Luke Hursey, head chef and kitchen manager, calls Radio Maria’s menu “fusion food,” a combination between Indian, Mediterranean, Asian and Spanish.
The main goal is to provide something different.
“We take elements of high preparations, but we’re not doing it within the confines of French cuisine or Italian cuisine and it gives us the flexibility to make dishes that aren’t just the classics,” David Bohula, manager and sommelier said. “The classics are classics for a reason but most people have had them before and at Radio Maria we’re always trying to push the envelope and try something new.”
Apart from being unique, the food is top quality, Hursey said.
“We order as much organic local food as possible,” he said.

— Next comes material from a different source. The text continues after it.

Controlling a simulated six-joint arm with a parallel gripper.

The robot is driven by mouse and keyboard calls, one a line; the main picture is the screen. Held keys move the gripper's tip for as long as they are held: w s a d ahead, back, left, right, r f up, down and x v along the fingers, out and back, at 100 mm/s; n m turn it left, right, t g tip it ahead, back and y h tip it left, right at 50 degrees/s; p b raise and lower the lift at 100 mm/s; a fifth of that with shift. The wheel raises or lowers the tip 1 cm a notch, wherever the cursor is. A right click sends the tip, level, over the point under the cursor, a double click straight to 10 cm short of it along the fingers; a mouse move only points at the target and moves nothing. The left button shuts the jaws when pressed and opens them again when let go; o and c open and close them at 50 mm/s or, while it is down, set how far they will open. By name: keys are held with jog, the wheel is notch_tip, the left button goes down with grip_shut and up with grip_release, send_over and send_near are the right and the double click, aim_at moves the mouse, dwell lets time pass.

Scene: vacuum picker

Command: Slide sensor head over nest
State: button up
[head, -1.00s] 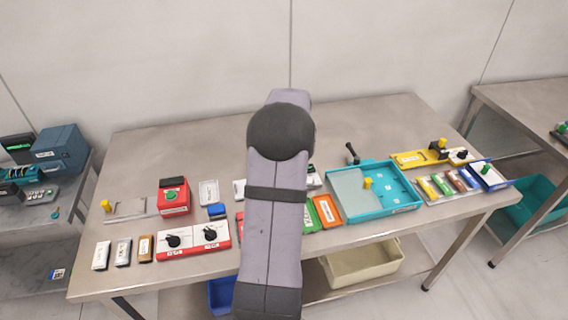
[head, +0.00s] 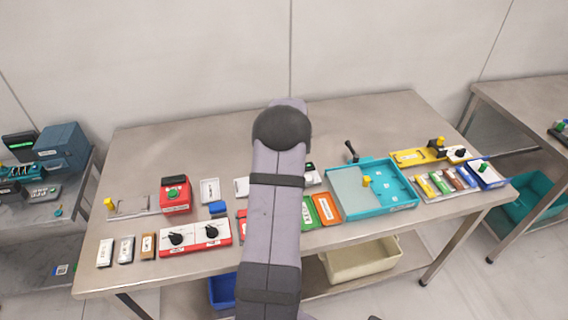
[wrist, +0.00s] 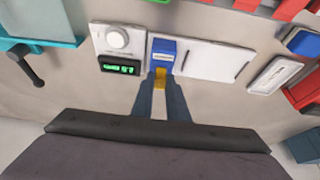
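A yellow tab (wrist: 160,78) sticks out from the block toward me. My gripper (wrist: 160,80) has one finger on each side of this tab, and both appear to touch it. No separate nest can be made out. In the head view my arm hides the gripper and the block; a white edge of the plate (head: 241,187) shows beside it.
A white unit with a round knob and a lit green display (wrist: 118,45) stands directly beside the block. A teal tray (head: 400,205) lies to the right in the head view, and a red box with a green button (head: 174,195) to the left. The table's back strip is clear.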

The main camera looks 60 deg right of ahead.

Radio Maria also has an extensive beverage program. Fifteen new specialized drinks are added a month to the menu, and the restaurant makes their own liquors in house as well, Bohula said.
“We have the largest beverage program in downstate Illinois,” he said.
In fact, a restaurant with a full-service bar was the original vision of the owners. But due to complications in restaurant licensing laws and limited space at the time, Spears and co-owner Sharon Owens, who painted the portraits in the restaurant, focused solely on food.
“We were kind of disappointed in what was available in Champaign, culinary-wise,” Spears said. “It was a different downtown. Very few businesses, a lot of boarded up buildings.”
Spears said both he and Owens worked in restaurants before and sought to have their own. With the help of Jeff Mellander, owner of the building where the restaurant is located, the pair was able to create one of the first restaurants in downtown Champaign that provided a night life.
“(Back then) the student body stayed on campus because there were no good restaurants; people felt intimidated to go downtown,” Spears said. “Once we opened up, a couple other places opened up, and it became a place to go out at night.”
Just last year, Spears and Owens were given the opportunity to create the lounge part of the restaurant next door. They turned it into a tapas bar with a completely separate kitchen.
“The lounge has a little (bit of) a faster environment,” Bohula said. “The bar is dominating the room, louder music, a little more energetic. It tends to see a younger age group.”
The overall goal of both sides of the restaurant is to provide a good, unique product in a comfortable environment, Spears said.
“We’re individual artists,” he said. “I hope there is a social conscience and desire for something different than what you get in the commercial structured restaurants.”